start Provided material

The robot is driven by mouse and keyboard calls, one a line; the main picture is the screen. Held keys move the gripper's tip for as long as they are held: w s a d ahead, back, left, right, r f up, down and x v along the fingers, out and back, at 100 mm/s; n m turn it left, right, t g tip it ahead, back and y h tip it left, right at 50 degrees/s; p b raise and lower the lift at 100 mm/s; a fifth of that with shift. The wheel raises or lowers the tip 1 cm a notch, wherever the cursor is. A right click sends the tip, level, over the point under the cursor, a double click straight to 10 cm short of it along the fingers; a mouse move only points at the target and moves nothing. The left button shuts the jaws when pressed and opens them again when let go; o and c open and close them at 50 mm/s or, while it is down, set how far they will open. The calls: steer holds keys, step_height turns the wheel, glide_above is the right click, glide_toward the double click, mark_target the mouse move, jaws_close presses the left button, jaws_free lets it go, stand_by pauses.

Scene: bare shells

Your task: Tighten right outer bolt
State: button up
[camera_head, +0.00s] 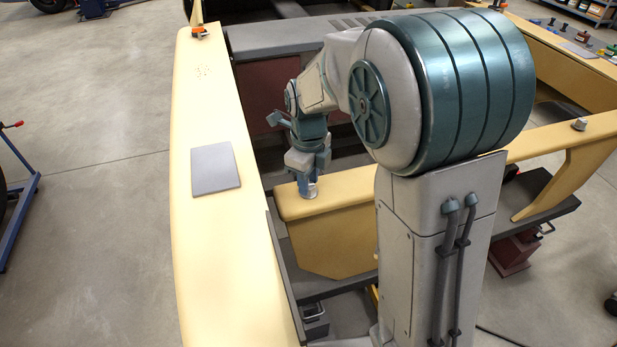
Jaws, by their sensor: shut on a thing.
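My gripper (308,176) points straight down at the left end of the yellow crossbeam (345,190). It is shut on a small bolt that stands on the beam's top face. The fingers hide most of this bolt, and how far it sits down in the beam cannot be told. Another bolt, a short grey metal one (579,124), stands upright on the right part of the same beam, well away from my gripper.
A long yellow side rail (215,250) runs along the left and bears a flat grey plate (215,168). An orange-based cone-like piece (199,30) stands at its far end. Dark red boxes (512,252) sit low at the right. Open concrete floor (100,100) lies at the left.

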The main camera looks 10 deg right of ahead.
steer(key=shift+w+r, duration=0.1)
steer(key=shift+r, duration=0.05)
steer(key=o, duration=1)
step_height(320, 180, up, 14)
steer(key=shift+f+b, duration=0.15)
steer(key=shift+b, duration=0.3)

end Provided material

> The exercise:
Copy each line above that contains the word "button".

> Solved exercise:
The robot is driven by mouse and keyboard calls, one a line; the main picture is the screen. Held keys move the gripper's tip for as long as they are held: w s a d ahead, back, left, right, r f up, down and x v along the fingers, out and back, at 100 mm/s; n m turn it left, right, t g tip it ahead, back and y h tip it left, right at 50 degrees/s; p b raise and lower the lift at 100 mm/s; a fifth of that with shift. The wheel raises or lowers the tip 1 cm a notch, wherever the cursor is. A right click sends the tip, level, over the point under the cursor, a double click straight to 10 cm short of it along the fingers; a mouse move only points at the target and moves nothing. The left button shuts the jaws when pressed and opens them again when let go; o and c open and close them at 50 mm/s or, while it is down, set how far they will open. The calls: steer holds keys, step_height turns the wheel, glide_above is the right click, glide_toward the double click, mark_target the mouse move, jaws_close presses the left button, jaws_free lets it go, stand_by pauses.
State: button up

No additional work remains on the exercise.